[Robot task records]
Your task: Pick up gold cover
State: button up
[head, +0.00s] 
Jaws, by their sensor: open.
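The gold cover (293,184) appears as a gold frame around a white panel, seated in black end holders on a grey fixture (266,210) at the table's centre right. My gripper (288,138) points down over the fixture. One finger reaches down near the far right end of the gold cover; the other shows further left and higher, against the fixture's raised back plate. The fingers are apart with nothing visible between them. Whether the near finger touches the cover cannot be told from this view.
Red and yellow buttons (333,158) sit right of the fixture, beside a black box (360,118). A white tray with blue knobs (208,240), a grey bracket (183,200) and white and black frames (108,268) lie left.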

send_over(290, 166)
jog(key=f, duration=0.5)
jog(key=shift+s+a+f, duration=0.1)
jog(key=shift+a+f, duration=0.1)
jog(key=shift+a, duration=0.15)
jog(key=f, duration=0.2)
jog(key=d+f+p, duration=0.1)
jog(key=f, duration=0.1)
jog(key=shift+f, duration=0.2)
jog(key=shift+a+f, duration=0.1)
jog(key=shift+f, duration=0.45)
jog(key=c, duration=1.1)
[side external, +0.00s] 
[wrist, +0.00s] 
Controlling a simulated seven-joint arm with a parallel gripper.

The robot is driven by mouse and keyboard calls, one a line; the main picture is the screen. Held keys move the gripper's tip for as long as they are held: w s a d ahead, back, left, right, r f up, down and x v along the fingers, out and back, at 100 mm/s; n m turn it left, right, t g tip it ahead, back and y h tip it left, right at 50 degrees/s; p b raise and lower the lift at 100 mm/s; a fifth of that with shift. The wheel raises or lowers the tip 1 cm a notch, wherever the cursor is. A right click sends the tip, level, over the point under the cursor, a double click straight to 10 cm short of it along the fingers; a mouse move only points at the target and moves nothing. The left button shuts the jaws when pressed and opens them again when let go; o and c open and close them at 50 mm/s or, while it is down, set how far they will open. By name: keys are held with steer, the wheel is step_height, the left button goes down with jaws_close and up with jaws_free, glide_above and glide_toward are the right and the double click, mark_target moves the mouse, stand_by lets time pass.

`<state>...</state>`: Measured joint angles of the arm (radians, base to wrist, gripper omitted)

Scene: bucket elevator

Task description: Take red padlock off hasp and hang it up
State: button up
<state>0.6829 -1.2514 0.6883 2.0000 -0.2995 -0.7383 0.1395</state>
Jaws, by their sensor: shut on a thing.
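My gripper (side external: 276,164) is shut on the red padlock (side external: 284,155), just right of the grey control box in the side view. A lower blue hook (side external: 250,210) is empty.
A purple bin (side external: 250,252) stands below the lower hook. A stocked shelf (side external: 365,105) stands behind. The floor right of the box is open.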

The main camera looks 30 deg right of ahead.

[EXERCISE REQUIREMENTS]: Find the line containing "Jaws, by their sensor: shut on a thing.". Reproduce it exactly, along with every line after it through the last.

[RESPONSE TO THIS TASK]:
Jaws, by their sensor: shut on a thing.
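My gripper (side external: 276,164) is shut on the red padlock (side external: 284,155), just right of the grey control box in the side view. A lower blue hook (side external: 250,210) is empty.
A purple bin (side external: 250,252) stands below the lower hook. A stocked shelf (side external: 365,105) stands behind. The floor right of the box is open.

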The main camera looks 30 deg right of ahead.

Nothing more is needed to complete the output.